- _YOUR INSTRUCTIONS_
Give the data again exactly as written, skipping any pictures.

::::::::::

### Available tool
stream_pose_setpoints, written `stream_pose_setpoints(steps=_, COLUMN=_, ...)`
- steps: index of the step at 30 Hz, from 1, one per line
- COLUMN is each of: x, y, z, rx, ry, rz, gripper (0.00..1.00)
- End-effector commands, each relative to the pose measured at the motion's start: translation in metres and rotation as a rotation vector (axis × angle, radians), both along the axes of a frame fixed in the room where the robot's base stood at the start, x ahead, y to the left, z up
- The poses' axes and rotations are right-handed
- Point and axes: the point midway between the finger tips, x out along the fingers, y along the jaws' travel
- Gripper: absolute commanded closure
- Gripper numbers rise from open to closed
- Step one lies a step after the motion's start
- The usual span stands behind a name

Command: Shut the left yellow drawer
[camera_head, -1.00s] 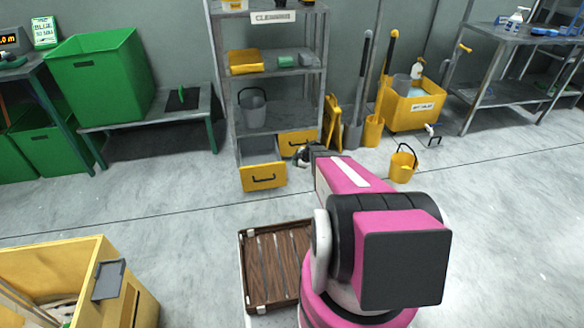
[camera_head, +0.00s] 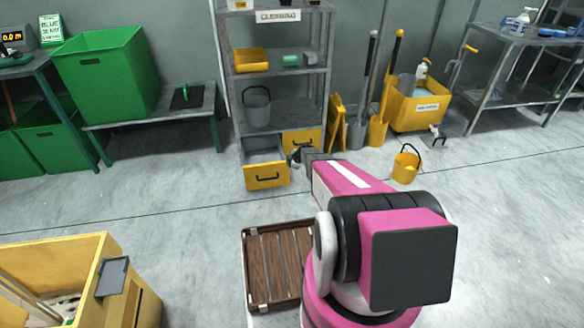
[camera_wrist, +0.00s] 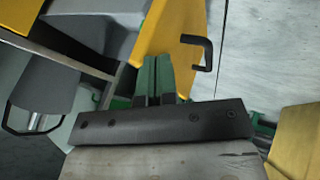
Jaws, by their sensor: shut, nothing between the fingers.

::::::::::

- _THE RESPONSE_
### Available tool
stream_pose_setpoints, written `stream_pose_setpoints(steps=_, COLUMN=_, ...)`
- steps: index of the step at 30 Hz, from 1, one per line
- COLUMN is each of: x, y, z, rx, ry, rz, gripper (0.00..1.00)
- End-effector commands, each relative to the pose measured at the motion's start: translation in metres and rotation as a rotation vector (axis × angle, radians), both along the axes of a frame fixed in the room where the robot's base stood at the start, x ahead, y to the left, z up
- The poses' axes and rotations are right-handed
- Point and axes: the point midway between the finger tips, x out along the fingers, y along the jaws' travel
- Gripper: absolute commanded closure
- Gripper numbers rise from open to closed
- Step one lies a step after the motion's start
- The usual span stands behind a name

Command: Shut the left yellow drawer
[camera_head, -1.00s] 
[camera_head, +0.00s] 
[camera_wrist, +0.00s] 
Jaws, by their sensor: shut, nothing between the fingers.

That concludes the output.